Зададимся вопросом: почему предприятию так необходимо внедрять инновации? В рыночной экономике периодические нововведения и усовершенствования позволяют обеспечить рост эффективности производства, получить дополнительные конкурентные преимущества, упрочить положение на рынке и повысить финансовую стабильность. Нововведения помогают оптимизировать материальные затраты на производство, улучшить систему управления производственными процессами, запустить новую продукцию или усовершенствовать выпускаемую.

Введение долгосрочного норматива рентабельности также вызывает сомнения. К примеру, после модернизации производства увеличиваются мощность оборудования и объем выпуска продукции, повышаются производительность труда и фондоотдача. Соответственно, центральные плановые органы должны будут отслеживать такие качественные изменения в производственных отраслях и оперативно пересматривать нормативы рентабельности.

Обратим еще раз внимание на предлагавшийся перечень обязательных заданий для предприятий: произвести определенный объем продукции с соблюдением требований по номенклатуре и ассортименту, поставить произведенную продукцию конкретным заказчикам в предписанные сроки. Где же здесь возможность для хозяйственного маневра, для раскрытия «творческой хозяйственной инициативы»? Эти задания строго обязательные для выполнения, за их срыв предприятие несет ответственность. А уровень достигнутой рентабельности является лишь условием для премирования трудового коллектива.

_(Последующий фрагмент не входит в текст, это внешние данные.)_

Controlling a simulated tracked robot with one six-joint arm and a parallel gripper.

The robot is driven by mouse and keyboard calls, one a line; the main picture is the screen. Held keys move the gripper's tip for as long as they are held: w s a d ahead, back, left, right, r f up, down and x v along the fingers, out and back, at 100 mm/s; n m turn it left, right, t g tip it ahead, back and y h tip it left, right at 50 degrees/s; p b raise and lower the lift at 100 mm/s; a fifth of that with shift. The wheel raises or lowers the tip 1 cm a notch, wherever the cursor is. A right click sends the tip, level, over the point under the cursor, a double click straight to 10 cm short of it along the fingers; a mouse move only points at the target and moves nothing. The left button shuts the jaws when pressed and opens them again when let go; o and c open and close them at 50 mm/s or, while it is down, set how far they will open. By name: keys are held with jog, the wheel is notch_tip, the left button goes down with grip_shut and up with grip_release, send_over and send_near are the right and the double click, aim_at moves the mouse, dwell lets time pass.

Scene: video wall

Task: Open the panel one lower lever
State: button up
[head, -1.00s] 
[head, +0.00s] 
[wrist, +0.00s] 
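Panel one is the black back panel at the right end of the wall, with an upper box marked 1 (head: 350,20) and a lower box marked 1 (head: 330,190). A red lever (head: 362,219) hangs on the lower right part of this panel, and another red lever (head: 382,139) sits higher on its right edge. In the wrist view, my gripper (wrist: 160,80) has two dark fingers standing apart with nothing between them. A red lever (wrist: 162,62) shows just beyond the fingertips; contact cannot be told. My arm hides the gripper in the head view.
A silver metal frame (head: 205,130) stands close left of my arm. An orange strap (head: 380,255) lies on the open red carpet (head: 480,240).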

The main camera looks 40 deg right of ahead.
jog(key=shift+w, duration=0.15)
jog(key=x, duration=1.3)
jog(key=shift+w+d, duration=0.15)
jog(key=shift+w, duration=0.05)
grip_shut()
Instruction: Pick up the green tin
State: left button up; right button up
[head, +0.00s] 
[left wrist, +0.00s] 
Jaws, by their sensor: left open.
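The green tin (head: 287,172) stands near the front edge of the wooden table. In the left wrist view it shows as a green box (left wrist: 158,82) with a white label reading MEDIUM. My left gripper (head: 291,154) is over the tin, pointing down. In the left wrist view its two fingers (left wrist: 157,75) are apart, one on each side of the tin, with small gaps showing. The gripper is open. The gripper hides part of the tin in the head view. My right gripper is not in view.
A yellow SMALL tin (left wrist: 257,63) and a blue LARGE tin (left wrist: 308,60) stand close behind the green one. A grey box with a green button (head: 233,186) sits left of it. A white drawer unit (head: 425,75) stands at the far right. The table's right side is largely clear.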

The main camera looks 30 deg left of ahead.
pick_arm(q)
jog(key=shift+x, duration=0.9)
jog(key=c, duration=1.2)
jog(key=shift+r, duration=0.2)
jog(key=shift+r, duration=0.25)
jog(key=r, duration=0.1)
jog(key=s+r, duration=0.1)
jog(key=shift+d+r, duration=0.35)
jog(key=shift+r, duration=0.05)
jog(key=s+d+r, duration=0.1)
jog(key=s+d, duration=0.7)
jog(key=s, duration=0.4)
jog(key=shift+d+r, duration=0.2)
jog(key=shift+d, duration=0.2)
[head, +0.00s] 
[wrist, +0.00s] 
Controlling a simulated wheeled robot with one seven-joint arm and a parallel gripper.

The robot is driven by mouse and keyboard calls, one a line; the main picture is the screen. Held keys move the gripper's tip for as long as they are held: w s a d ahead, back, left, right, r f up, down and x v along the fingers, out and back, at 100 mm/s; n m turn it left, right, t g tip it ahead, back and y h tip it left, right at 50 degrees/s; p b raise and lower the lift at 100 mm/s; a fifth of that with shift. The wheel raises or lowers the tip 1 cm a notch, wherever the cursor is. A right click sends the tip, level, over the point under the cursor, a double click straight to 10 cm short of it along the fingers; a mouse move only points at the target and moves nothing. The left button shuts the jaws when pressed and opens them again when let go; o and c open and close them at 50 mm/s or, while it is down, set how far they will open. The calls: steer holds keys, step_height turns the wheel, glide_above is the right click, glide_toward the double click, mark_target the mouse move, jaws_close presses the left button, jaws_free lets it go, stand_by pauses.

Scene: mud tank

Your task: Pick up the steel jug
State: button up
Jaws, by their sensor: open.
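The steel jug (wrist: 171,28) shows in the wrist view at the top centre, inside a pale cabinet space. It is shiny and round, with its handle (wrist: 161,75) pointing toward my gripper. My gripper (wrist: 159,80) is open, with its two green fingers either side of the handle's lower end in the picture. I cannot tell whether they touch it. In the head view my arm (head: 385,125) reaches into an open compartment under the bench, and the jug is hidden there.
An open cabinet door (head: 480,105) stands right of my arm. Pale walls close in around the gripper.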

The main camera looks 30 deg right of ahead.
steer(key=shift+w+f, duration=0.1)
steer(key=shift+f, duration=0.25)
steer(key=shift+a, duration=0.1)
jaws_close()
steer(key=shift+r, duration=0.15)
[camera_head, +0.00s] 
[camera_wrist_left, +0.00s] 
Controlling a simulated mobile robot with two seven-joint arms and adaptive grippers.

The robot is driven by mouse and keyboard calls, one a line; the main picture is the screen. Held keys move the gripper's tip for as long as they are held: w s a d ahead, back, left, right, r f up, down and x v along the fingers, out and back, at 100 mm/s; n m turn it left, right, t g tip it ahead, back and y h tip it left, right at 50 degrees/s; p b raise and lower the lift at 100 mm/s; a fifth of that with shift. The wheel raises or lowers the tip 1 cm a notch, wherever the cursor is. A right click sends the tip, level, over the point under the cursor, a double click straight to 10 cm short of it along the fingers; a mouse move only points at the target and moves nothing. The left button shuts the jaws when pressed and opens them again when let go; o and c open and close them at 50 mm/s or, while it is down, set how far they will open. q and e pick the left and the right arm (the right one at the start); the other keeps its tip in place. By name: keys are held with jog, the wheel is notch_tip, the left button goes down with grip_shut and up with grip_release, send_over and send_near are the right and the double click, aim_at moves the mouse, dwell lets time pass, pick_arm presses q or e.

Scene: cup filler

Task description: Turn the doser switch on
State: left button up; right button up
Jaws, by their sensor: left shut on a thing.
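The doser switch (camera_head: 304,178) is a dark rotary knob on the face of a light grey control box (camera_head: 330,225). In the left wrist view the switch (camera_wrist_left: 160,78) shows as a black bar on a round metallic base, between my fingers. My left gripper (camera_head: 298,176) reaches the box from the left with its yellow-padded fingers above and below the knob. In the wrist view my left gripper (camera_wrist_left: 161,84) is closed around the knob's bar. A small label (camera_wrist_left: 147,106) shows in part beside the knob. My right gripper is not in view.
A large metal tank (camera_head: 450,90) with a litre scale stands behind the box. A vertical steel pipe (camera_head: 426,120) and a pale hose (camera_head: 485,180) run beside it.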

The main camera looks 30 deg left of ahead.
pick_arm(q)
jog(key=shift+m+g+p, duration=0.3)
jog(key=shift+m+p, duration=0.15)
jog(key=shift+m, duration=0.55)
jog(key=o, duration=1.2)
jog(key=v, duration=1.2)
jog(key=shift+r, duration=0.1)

Предприятие могло демонстрировать минимальную рентабельность (как говорится, на уровне статистической погрешности) и при этом считаться выполнившим план. Далеко не все предприятия стремились демонстрировать высокие результаты. Если предприятие все же хотело выйти в передовики и добиться роста прибыли, ему было вовсе не обязательно увеличивать выпуск продукции или снижать ее себестоимость. Когда позволял технический регламент, можно было применять более дешевые материалы или использовать нормативные допуски стандартов, тем самым снижая качество изделия, но не уменьшая его конечной цены. В условиях товарного голода и отсутствия рыночной конкуренции предприятию оказывалось выгоднее не снижать издержки, а наоборот – идти по пути наименьшего сопротивления и завышать цены. Ведь управленческая модель Либермана не предусматривала заданий по снижению себестоимости.

Первые публичные оценки идей Либермана оказались преимущественно негативными. 25 – 26 сентября 1962 г. в Институте экономики прошло расширенное заседание Научного совета по хозяйственному расчету и материальному стимулированию при Академии наук, который, признав актуальность затронутых проблем, в целом не поддержал концепцию харьковского профессора.

Вот несколько тезисов критиков концепции Либермана. Бывший министр финансов СССР А.Г. Зверев настаивал на том, что существующих форм материального стимулирования (фонд директора) уже достаточно, а оценивать работу трудовых коллективов следует на основе достигнутых производственных показателей, таких как объем реализуемой продукции, производительность труда, использование основных и оборотных средств, материалоемкость, себестоимость продукции.

Либерман стал объектом критики даже в родном институте и был вынужден перейти на работу в Харьковский университет.

В последовавшей почти трехлетней дискуссии принимали участие ведущие советские теоретики и практики. Помимо оппонентов «харьковской системы», во многом справедливо указывавших на ее «узкие места», обозначились группы ее сторонников (среди которых оказалось немало руководителей предприятий и госплановских работников) и так называемых центристов, пытавшихся снять противоречия концепции Либермана и усовершенствовать ее.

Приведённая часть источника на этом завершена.